Meu deusdocéu nessa febre esqueceram até o 'rei' Michael Jackson que tb faz 50 anos hj! hauahuah

Anônimo disse...

brilhante, Roveri, concordo em genero, numero e grau...beijos e viva a sua irritação. Rachel

Só no blog disse...

Rachel e Caetano: é sempre um prazer imenso saber que vocês passam por aqui.
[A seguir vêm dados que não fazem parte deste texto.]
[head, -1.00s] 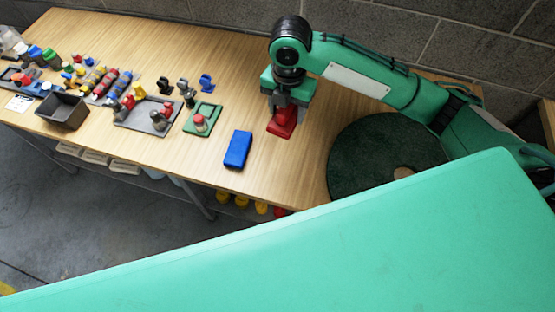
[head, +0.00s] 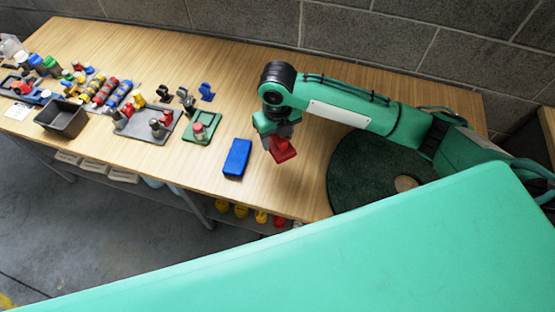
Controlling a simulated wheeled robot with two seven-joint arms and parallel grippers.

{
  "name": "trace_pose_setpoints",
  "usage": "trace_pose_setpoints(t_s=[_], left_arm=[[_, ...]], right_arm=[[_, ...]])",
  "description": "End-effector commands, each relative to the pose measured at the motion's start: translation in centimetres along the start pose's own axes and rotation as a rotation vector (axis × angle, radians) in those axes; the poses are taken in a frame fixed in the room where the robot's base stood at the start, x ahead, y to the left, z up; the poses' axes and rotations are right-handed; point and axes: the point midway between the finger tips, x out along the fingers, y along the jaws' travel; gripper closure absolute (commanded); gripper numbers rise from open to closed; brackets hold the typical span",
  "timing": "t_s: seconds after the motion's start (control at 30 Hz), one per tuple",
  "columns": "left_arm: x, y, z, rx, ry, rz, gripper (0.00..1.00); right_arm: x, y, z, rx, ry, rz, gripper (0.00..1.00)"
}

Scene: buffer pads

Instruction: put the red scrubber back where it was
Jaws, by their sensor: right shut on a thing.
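The red scrubber (head: 283,151) is held in my right gripper (head: 274,138), which is shut on it over the right part of the wooden table. The scrubber looks tilted; I cannot tell how far it is above the table top. A blue block (head: 237,158) lies on the table just left of it, apart from it. My left gripper is not in the head view.
A round dark green mat (head: 350,180) lies right of the scrubber, partly under my right arm. A green tray (head: 214,122) with a red-topped item, a grey tray (head: 147,133), a dark bin (head: 62,119) and several small parts stand left. Bare wood (head: 240,85) lies behind.

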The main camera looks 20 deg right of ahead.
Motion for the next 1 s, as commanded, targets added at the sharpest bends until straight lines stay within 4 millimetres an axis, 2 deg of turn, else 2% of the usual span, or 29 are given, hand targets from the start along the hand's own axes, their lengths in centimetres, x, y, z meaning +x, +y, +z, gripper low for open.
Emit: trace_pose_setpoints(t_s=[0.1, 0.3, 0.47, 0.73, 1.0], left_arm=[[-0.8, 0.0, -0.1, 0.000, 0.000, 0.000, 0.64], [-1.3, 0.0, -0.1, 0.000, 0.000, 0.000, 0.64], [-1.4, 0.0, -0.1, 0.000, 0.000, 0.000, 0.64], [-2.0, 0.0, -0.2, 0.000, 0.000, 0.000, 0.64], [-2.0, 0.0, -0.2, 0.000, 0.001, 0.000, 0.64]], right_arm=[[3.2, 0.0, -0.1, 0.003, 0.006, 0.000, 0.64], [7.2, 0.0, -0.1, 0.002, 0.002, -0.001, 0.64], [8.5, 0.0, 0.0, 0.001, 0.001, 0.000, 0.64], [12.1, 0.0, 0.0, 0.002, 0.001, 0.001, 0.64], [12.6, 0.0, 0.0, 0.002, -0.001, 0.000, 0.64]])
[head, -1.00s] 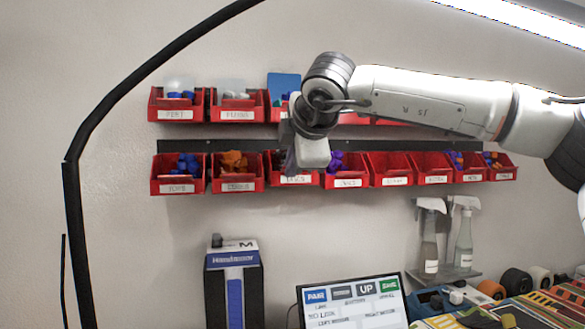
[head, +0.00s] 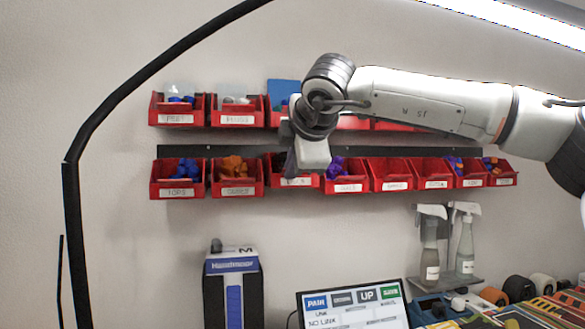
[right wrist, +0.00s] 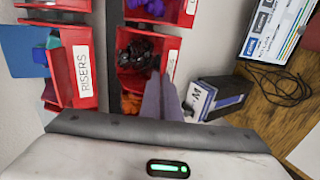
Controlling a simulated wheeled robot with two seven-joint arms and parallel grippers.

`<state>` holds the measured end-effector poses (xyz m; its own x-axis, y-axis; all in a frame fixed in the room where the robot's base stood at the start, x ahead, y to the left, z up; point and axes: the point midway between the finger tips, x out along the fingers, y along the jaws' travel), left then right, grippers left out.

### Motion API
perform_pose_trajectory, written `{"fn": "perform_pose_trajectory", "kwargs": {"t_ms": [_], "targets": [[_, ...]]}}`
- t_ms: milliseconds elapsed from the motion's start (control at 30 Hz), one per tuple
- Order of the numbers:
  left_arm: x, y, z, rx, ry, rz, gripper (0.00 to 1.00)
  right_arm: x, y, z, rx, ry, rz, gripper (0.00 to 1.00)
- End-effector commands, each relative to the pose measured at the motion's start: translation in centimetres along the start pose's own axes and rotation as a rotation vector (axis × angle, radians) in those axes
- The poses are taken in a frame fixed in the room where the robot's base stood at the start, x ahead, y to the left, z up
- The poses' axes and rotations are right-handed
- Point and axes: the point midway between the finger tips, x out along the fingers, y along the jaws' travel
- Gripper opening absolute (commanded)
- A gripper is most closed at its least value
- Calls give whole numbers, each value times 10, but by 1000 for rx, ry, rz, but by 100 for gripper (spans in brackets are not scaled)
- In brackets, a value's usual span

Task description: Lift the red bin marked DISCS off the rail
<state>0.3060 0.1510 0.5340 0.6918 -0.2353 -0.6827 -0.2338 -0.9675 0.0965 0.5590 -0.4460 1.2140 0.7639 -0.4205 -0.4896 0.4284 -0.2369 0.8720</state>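My right gripper (right wrist: 161,90) reaches down at the third bin from the left in the lower row, a red bin (head: 293,184) holding dark pieces. Its label is partly covered by my finger, so I cannot read DISCS on it. The same bin (right wrist: 123,58) shows in the right wrist view. The two grey fingers lie close together at the bin's front edge. Whether they are apart or pressed on the edge is hidden. The bin is level with its neighbours on the dark rail (head: 225,151). My left gripper is out of view.
A TOPS bin (head: 178,193) and an orange-filled bin (head: 237,191) stand to the left. A purple-filled bin (head: 346,188) stands close on the right. The RISERS bin (right wrist: 84,62) is in the row above. A monitor (head: 350,306) and spray bottles (head: 430,250) are below.

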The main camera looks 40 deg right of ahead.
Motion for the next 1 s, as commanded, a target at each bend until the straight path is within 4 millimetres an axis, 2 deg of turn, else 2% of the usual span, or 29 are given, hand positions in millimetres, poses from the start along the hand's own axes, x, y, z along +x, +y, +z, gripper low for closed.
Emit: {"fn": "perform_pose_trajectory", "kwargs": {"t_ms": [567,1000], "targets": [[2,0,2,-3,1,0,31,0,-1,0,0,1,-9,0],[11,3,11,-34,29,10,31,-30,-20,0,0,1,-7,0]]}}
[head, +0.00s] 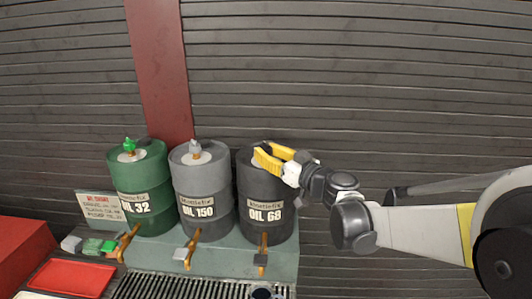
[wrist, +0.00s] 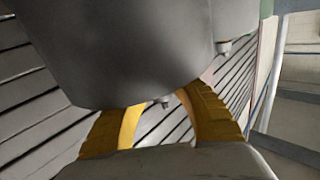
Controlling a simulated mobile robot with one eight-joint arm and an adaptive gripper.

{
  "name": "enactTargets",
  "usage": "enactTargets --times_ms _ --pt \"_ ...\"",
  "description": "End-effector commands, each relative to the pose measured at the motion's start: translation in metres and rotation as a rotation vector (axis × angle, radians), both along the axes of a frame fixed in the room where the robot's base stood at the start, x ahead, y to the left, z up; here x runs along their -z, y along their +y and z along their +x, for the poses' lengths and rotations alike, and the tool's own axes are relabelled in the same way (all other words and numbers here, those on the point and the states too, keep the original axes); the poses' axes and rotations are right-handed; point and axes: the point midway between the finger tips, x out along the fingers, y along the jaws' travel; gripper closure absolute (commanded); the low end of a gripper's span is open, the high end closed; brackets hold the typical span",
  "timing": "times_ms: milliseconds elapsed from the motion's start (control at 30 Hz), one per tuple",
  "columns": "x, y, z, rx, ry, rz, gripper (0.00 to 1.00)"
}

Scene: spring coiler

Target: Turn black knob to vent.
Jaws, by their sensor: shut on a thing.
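The black drum (head: 264,190) labelled OIL 68 stands at the right end of a row of drums. My gripper (head: 264,152) reaches in from the right in the head view, its yellow fingers over the top of this drum. The fingers are shut on the black knob there, which they hide; its angle cannot be read. In the wrist view my gripper (wrist: 160,120) shows its two yellow fingers apart, with a large dark grey body covering the upper middle. No vent mark can be made out.
A grey drum (head: 204,205) labelled OIL 150 with a grey knob (head: 195,146) stands left of the black drum. Beyond it is a green drum (head: 143,190) with a green knob (head: 129,146).

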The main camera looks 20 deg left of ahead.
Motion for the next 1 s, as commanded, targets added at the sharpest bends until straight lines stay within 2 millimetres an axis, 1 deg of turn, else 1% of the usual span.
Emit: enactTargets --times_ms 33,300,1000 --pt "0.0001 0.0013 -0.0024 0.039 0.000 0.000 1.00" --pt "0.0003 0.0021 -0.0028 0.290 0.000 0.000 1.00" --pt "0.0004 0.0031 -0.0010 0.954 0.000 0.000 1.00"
Beijo grande e até já...

Anônimo disse...

roveri, sua crônica traduz exatamente o meu sentimento com relação a esses assuntos. estou farta de bossa nova, joão gilberto e show de roberto e caetano. só de ver as matérias nos segundos cadernos dos jornais me dá um enjôo danado - e nenhuma vontade de ler! ainda bem que não estou sozinha, hehehe.

Só no blog disse...

Fernandinha, querida. Como jornalista, fiquei pensando muito se eu deveria escrever sobre este assunto. Existe sempre o medo de magoar alguns amigos da nossa profissão. Mas, antes de jornalistas, nós somos leitores e cidadãos, não é mesmo? Então, vamos falar sobre o que nos incomoda, sim. Obrigado pela visita aqui. Beijo grande.

Valéria Medeiros disse...

Olá, Sérgio. Já recebi, só está faltando achar tinta preta pra minha impressora! Não estou achando em lugar algum! Esta é uma das fotes pressões pra se comprar coisas novas eternamente... Se a gente não é manipulado pela propaganda, pelo fetiche do novo e da moda, eles tiram do mercado a tinta que serve pra vc q tá ali quietinha, satisfeita, apenas usando... Bom, isso tudo pra dizer q só consigo ler em papel: sublinhar um texto, tocá-lo também é lê-lo.
E esta história de assunto repetido ao esgotamento (eu não leio) de detalhes dos tais reis só estampa que somos uns fuxiqueiros. Infelizmente há nos jornais ditos culturais, intelectuais etc muito de Contigo, Quem etc. As pessoas se alimentam desta fofoca diária que só desvia desvia pra nada, e vamos nós saber do baton, do perfume, do companheiro perfeito, da comidinha... tudo acaba nestes inhos uniformizados, um horror!